**Records of robot episodes**:
-=-=-=-=-
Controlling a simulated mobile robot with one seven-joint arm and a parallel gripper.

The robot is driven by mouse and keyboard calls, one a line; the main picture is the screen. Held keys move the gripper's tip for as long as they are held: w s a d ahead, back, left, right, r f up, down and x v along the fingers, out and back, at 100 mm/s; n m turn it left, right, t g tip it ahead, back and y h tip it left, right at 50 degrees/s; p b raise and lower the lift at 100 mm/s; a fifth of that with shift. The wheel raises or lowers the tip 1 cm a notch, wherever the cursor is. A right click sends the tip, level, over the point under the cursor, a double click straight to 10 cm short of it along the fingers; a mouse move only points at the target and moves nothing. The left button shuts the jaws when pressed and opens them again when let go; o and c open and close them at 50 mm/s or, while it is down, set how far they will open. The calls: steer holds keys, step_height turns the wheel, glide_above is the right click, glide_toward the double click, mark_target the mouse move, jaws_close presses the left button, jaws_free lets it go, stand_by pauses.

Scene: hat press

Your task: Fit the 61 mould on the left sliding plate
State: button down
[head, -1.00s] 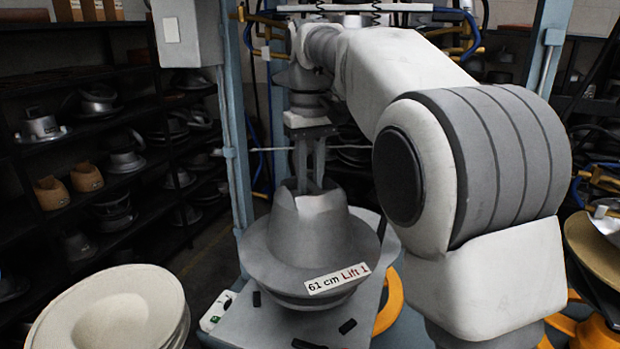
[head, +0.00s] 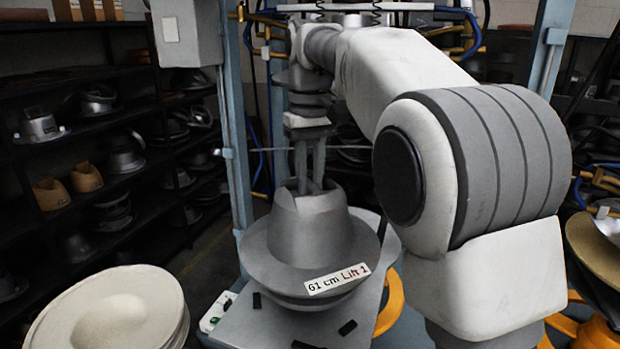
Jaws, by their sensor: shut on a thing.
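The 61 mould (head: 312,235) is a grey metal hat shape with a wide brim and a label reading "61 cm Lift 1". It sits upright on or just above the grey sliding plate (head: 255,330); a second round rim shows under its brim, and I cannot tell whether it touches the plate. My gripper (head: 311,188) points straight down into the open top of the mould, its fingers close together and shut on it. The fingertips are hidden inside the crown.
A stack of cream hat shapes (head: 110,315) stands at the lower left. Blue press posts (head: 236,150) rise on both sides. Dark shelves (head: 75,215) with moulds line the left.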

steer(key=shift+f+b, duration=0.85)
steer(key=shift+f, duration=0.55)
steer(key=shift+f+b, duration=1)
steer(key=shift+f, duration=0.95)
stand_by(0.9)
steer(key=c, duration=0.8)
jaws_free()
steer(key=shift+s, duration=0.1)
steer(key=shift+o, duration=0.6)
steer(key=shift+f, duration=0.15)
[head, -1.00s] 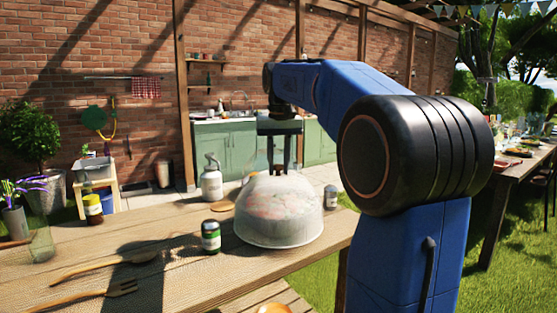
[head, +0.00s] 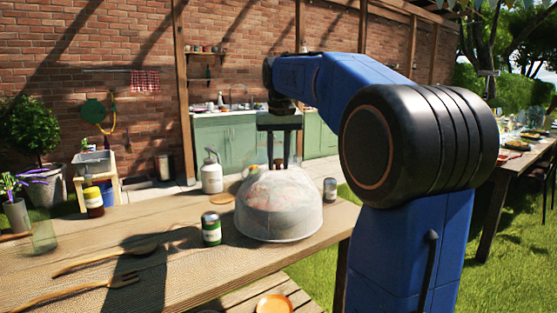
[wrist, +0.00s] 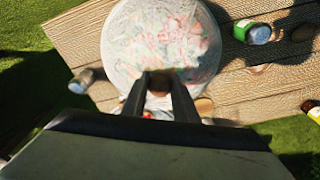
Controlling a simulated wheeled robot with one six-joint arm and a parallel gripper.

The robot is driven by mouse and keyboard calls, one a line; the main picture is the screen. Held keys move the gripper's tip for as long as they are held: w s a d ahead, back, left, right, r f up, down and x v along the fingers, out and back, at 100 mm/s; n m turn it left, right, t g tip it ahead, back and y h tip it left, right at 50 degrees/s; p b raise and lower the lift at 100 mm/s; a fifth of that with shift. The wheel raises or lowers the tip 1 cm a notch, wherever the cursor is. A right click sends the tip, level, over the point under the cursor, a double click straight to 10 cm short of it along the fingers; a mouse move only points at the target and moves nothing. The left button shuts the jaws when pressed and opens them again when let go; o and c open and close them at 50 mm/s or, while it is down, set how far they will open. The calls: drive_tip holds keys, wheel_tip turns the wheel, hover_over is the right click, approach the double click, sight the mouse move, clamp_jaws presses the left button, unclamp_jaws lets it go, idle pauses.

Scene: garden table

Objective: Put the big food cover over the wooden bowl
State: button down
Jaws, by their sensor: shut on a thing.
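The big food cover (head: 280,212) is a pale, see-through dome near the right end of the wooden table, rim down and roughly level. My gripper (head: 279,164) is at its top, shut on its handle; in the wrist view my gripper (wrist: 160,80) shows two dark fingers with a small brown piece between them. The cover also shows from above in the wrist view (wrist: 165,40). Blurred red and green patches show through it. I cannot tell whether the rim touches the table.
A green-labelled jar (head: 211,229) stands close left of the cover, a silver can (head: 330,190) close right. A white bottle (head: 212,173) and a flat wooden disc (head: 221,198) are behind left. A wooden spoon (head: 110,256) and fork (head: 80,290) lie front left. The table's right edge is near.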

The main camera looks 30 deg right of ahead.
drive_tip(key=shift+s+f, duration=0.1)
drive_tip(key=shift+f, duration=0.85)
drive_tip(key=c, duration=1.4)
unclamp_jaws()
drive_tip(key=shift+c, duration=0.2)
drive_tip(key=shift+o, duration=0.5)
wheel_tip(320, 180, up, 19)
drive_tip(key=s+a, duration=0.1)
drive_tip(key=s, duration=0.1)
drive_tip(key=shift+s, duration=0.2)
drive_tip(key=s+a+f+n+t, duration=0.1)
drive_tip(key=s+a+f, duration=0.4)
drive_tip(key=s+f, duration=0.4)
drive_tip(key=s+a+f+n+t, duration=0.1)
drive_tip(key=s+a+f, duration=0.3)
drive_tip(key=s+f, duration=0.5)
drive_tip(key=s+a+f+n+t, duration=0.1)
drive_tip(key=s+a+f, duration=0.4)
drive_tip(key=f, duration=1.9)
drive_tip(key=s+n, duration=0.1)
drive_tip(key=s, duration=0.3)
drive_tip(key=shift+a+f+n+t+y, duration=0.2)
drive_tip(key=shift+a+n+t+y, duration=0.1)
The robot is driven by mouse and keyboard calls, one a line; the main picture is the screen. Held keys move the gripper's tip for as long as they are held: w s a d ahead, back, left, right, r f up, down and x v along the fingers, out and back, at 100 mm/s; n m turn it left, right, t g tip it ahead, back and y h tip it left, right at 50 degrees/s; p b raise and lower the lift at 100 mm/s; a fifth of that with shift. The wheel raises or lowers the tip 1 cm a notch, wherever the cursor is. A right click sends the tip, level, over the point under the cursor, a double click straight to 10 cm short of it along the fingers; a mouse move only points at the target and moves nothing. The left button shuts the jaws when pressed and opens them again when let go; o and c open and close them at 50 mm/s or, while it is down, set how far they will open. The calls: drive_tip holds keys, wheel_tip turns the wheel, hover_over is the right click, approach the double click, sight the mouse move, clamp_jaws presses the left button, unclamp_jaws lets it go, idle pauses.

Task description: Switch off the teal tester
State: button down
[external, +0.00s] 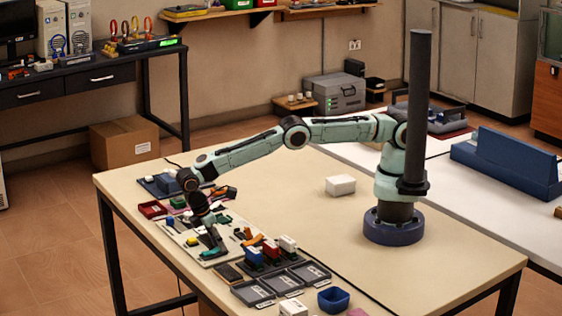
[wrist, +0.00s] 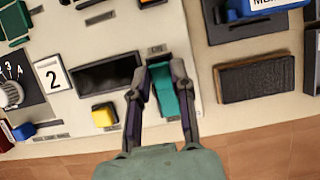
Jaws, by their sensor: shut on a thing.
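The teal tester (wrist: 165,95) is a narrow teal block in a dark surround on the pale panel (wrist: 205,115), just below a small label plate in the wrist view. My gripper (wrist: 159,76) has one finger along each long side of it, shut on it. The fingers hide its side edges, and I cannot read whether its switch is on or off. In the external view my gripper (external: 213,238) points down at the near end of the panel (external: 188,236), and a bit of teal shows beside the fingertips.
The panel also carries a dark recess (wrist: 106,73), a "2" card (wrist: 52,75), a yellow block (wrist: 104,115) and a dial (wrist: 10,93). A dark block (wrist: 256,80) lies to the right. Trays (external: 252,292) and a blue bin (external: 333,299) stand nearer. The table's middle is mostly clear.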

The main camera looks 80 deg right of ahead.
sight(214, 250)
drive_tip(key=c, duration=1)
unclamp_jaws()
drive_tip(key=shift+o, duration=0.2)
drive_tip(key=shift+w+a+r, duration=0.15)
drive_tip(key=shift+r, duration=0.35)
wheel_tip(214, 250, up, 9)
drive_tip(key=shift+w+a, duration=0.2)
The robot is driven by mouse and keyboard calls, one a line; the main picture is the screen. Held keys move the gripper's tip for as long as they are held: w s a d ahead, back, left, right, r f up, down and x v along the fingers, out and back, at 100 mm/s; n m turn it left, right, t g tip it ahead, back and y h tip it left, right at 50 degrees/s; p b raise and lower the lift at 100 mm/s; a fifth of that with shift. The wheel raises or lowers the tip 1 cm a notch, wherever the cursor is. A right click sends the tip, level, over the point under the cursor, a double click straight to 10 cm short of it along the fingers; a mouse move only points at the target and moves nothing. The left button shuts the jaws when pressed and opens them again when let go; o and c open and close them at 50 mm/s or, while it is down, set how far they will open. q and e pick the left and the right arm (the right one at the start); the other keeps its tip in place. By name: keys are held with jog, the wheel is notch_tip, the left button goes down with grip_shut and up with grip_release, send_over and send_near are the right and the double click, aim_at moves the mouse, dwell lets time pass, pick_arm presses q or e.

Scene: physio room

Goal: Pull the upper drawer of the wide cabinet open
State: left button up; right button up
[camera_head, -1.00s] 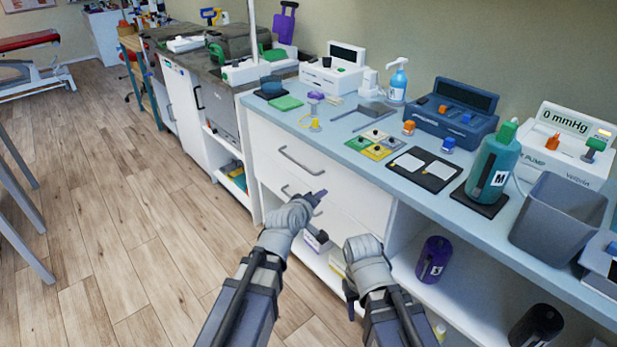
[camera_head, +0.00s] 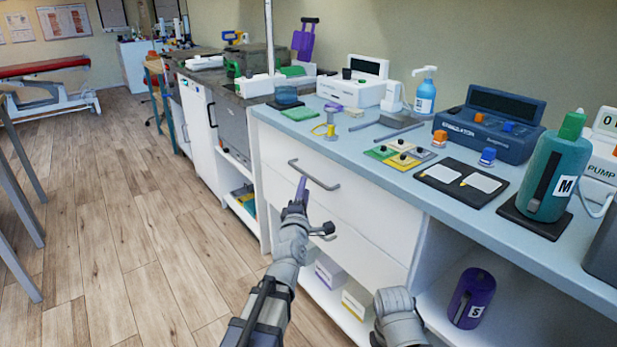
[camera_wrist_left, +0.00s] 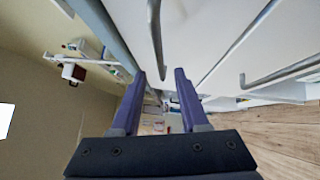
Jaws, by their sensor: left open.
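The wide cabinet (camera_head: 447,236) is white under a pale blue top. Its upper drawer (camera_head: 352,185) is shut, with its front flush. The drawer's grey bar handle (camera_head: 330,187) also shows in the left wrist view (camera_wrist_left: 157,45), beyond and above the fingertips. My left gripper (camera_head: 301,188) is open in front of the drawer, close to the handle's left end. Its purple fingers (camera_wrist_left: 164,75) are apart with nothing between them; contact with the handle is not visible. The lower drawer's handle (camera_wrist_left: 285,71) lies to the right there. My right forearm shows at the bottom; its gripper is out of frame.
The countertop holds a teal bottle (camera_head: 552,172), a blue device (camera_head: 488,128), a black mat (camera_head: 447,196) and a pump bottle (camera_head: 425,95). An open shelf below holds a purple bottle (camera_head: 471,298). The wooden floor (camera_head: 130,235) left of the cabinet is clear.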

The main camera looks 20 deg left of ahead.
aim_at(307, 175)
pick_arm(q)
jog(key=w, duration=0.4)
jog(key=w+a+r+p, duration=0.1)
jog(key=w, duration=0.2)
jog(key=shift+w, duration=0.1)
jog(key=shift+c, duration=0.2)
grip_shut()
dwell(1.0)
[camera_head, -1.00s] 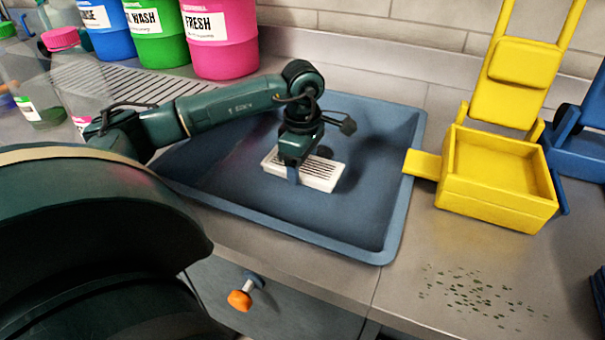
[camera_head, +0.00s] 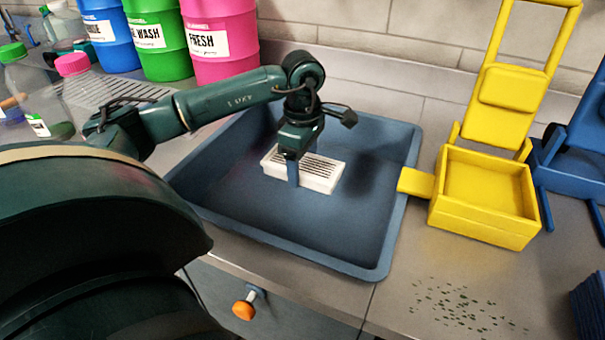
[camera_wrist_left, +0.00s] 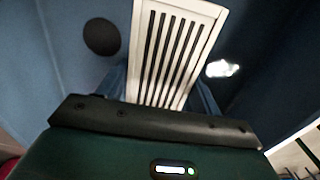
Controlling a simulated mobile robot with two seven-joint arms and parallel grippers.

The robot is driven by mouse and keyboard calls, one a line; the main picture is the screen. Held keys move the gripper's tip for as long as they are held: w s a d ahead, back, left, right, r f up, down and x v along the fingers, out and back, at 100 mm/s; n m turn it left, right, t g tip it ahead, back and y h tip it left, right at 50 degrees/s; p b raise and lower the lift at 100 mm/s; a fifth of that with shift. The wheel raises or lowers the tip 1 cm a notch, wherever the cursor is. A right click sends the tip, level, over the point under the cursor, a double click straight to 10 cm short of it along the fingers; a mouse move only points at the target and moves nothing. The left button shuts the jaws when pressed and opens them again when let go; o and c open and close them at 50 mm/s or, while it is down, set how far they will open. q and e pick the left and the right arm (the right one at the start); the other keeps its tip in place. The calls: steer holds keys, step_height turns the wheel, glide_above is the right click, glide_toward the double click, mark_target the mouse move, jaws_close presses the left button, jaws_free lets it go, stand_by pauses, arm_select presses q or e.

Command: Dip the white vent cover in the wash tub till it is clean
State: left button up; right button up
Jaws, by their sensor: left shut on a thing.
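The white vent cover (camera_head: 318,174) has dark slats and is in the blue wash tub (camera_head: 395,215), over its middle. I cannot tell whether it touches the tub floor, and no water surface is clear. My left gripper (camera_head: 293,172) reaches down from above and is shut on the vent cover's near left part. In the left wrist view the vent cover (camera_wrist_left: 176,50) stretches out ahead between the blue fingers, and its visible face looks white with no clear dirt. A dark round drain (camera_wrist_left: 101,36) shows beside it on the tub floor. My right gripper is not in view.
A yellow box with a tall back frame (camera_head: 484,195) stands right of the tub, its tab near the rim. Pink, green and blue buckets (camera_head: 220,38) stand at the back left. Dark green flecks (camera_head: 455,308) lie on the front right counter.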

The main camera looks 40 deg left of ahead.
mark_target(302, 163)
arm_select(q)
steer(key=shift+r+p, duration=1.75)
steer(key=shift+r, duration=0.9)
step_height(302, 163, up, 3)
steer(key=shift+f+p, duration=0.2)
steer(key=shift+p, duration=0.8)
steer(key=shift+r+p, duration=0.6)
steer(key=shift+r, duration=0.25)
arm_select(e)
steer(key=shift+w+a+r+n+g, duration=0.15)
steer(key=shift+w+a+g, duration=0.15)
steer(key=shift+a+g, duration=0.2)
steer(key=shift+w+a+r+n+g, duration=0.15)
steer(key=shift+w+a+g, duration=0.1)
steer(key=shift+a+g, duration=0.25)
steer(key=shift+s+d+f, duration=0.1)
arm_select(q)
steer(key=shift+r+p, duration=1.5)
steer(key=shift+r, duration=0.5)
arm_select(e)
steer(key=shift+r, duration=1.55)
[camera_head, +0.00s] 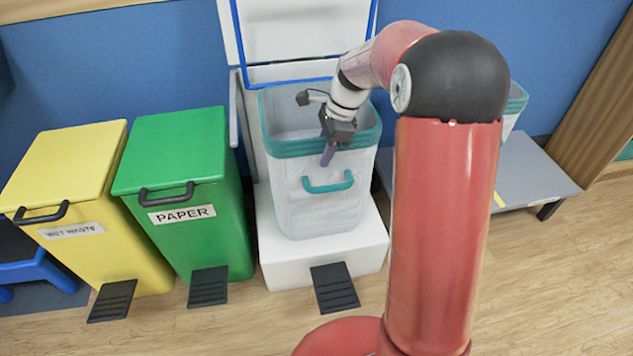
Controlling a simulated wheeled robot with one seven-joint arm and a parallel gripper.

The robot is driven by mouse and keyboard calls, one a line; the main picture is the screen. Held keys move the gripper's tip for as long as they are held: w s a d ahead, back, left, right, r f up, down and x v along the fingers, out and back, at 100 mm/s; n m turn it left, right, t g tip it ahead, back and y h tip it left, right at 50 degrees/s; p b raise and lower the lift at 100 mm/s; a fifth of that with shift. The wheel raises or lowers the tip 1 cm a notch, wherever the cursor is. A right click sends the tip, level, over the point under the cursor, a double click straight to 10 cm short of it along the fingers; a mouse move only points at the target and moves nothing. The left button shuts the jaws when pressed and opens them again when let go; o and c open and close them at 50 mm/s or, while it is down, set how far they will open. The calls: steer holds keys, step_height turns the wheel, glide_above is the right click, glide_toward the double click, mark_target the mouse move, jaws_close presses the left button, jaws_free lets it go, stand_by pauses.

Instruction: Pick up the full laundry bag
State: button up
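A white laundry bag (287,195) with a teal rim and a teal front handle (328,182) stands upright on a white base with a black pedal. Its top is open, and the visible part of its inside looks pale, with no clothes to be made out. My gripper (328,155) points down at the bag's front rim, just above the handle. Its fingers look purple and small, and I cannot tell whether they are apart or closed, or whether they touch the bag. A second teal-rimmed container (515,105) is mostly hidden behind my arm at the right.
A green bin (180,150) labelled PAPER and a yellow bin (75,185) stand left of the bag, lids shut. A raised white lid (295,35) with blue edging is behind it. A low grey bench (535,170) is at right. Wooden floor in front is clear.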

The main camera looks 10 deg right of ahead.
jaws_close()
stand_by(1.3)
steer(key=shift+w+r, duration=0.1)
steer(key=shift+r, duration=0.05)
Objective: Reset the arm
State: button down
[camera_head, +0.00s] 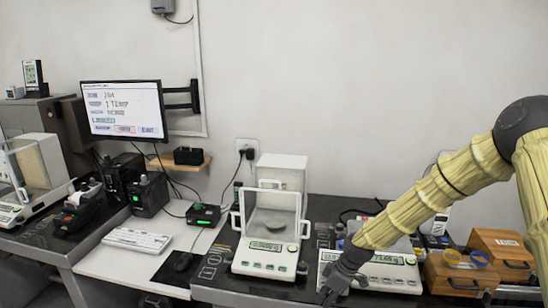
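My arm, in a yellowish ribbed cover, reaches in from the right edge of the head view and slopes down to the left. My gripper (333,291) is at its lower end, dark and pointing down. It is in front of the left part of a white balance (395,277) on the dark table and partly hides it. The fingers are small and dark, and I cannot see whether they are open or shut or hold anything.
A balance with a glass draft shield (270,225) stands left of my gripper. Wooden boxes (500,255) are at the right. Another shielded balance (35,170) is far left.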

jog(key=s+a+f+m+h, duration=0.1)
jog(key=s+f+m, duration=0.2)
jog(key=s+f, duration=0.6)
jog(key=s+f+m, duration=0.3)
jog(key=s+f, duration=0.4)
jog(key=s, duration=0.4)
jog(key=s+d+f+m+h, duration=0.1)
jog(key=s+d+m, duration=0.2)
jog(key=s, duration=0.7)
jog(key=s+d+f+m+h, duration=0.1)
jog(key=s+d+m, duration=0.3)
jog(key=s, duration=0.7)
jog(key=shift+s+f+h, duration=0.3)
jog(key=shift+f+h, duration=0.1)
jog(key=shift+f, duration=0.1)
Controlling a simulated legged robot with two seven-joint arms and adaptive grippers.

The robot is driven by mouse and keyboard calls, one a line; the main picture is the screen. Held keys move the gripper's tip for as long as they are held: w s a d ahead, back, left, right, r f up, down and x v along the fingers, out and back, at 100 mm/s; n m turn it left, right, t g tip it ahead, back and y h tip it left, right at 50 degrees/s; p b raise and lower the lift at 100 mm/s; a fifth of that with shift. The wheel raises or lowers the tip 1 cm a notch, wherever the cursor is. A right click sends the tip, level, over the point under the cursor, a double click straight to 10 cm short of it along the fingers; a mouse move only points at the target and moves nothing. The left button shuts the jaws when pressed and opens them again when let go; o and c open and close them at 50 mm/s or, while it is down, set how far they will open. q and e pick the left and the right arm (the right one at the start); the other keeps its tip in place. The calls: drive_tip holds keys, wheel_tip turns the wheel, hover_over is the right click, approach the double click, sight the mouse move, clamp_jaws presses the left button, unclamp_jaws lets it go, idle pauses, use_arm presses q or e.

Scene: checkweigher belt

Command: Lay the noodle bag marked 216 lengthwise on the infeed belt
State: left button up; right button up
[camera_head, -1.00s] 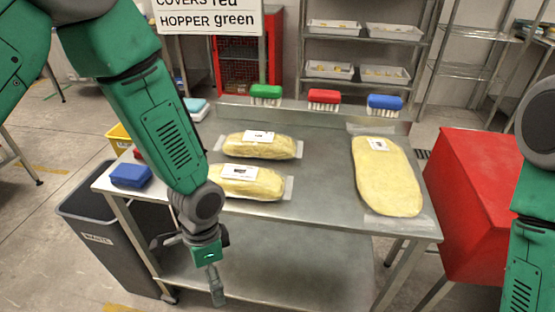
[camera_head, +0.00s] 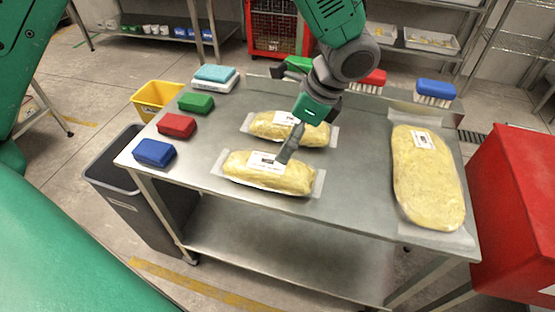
-=-=-=-=-
Filter the records above for lines containing the word "grippers", and copy those lines.

**FINISHED TASK**:
Controlling a simulated mobile robot with two seven-joint arms and parallel grippers.
Controlling a simulated legged robot with two seven-joint arms and adaptive grippers.

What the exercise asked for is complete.